• Short task
Set down exactly the lines from the one with "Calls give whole" to the one with "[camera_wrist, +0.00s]", both included, and no line outside that range.

------------------------------------------------------------------------

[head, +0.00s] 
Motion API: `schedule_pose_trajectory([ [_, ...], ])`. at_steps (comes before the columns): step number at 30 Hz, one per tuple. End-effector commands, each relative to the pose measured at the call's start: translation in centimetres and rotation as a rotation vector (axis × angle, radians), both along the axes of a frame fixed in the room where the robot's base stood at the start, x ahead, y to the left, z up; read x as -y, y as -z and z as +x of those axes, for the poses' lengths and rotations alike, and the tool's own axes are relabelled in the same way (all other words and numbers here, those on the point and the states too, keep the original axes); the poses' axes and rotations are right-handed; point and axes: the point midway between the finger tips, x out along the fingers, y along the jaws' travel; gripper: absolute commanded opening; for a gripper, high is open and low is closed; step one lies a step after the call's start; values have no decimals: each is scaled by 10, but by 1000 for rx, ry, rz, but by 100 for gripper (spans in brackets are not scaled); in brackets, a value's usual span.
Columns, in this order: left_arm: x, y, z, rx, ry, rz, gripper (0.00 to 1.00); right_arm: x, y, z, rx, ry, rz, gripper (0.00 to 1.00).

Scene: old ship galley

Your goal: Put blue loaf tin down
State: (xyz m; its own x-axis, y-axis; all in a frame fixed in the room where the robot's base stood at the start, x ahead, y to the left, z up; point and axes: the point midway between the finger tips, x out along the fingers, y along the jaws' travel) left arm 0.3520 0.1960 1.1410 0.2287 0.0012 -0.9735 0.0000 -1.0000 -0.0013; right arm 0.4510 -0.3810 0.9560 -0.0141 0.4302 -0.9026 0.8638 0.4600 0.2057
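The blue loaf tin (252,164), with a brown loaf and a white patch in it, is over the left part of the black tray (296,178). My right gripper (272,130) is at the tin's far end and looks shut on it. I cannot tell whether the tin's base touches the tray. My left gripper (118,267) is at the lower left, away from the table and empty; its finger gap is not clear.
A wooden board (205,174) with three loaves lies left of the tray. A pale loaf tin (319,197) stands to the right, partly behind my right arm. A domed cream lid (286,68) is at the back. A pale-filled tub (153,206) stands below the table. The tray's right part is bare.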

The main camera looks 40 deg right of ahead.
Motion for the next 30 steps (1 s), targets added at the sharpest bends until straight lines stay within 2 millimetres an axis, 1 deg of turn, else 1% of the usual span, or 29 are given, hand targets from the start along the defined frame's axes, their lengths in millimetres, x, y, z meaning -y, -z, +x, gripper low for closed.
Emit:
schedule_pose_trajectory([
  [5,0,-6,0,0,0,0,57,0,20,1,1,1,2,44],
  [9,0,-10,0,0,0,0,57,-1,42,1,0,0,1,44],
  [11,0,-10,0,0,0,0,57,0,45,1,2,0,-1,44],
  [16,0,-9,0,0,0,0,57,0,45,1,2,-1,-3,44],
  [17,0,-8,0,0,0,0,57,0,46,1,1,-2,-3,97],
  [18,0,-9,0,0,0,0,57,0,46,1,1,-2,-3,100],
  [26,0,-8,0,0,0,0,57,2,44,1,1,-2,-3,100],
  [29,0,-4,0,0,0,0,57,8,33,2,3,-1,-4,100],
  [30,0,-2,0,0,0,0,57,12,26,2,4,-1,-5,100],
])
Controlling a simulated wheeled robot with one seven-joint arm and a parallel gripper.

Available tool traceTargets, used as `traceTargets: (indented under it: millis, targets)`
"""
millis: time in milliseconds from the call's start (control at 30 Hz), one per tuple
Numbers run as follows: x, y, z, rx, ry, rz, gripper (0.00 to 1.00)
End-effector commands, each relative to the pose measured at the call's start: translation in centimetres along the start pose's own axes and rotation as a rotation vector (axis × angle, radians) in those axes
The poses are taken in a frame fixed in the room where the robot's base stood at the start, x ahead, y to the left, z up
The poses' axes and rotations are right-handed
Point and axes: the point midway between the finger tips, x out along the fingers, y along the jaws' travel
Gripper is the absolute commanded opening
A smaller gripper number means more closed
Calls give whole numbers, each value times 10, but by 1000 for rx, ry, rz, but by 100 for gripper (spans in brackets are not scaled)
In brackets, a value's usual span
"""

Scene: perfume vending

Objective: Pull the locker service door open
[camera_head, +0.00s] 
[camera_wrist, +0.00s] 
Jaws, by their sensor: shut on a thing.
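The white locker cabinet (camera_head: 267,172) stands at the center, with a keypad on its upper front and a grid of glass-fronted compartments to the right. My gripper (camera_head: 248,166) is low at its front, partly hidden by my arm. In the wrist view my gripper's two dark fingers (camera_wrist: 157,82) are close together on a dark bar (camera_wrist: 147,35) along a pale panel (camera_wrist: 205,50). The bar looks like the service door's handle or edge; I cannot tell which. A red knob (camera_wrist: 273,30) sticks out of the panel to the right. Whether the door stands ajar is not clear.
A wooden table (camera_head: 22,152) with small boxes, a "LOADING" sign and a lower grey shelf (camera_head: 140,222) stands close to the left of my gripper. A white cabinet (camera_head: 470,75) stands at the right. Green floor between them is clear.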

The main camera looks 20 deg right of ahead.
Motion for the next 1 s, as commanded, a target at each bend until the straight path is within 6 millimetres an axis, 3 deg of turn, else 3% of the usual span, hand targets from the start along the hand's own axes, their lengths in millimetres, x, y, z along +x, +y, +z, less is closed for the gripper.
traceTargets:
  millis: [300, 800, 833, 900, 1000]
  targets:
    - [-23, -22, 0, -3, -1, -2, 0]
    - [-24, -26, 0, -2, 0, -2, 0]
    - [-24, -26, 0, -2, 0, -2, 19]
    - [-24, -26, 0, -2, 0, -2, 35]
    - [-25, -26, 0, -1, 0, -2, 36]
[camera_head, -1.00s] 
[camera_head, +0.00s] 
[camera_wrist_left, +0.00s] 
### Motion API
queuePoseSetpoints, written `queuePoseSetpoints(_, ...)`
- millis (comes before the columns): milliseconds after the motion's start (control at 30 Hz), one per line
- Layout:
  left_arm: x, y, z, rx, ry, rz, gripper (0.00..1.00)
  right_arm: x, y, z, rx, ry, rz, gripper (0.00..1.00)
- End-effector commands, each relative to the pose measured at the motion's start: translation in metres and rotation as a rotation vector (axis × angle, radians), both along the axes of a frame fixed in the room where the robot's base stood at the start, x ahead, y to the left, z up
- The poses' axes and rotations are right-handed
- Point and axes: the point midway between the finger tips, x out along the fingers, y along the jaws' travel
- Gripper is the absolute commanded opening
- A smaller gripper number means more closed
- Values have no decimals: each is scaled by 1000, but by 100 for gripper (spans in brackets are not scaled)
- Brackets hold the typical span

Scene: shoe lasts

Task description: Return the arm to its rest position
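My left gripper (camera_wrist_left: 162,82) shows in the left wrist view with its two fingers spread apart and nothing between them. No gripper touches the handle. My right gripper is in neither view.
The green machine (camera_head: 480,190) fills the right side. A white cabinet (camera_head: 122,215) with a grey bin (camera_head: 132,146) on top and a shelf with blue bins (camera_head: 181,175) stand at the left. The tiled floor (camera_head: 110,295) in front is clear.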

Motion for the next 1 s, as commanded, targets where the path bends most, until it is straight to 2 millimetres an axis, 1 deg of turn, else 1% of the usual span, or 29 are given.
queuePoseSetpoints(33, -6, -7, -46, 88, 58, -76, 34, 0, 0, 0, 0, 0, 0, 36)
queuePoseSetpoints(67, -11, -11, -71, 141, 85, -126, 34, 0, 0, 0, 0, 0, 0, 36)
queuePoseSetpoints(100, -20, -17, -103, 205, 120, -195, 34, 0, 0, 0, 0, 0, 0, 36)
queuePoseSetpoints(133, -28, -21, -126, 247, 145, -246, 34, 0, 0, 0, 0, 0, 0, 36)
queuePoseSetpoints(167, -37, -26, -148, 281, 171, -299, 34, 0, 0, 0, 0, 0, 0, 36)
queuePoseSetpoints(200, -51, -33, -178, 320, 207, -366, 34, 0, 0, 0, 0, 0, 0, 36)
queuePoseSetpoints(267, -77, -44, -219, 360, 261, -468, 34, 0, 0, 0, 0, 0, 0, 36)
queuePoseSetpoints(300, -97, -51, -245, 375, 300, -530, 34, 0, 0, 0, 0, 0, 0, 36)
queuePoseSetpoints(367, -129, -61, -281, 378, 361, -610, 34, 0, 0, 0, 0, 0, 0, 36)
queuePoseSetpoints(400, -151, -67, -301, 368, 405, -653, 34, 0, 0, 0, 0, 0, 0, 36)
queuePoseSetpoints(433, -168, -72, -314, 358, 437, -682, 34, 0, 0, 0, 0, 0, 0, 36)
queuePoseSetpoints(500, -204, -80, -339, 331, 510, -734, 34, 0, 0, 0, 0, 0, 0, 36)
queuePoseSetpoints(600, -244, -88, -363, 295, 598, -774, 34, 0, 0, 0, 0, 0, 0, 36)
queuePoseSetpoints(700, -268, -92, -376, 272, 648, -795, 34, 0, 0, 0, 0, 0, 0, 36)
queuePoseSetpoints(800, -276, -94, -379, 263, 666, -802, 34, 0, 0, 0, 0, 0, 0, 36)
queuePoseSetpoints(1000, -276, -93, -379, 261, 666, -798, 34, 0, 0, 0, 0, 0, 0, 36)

------------------------------------------------------------------------

• The output
Calls give whole numbers, each value times 10, but by 1000 for rx, ry, rz, but by 100 for gripper (spans in brackets are not scaled)
In brackets, a value's usual span
"""

Scene: perfume vending

Objective: Pull the locker service door open
[camera_head, +0.00s] 
[camera_wrist, +0.00s] 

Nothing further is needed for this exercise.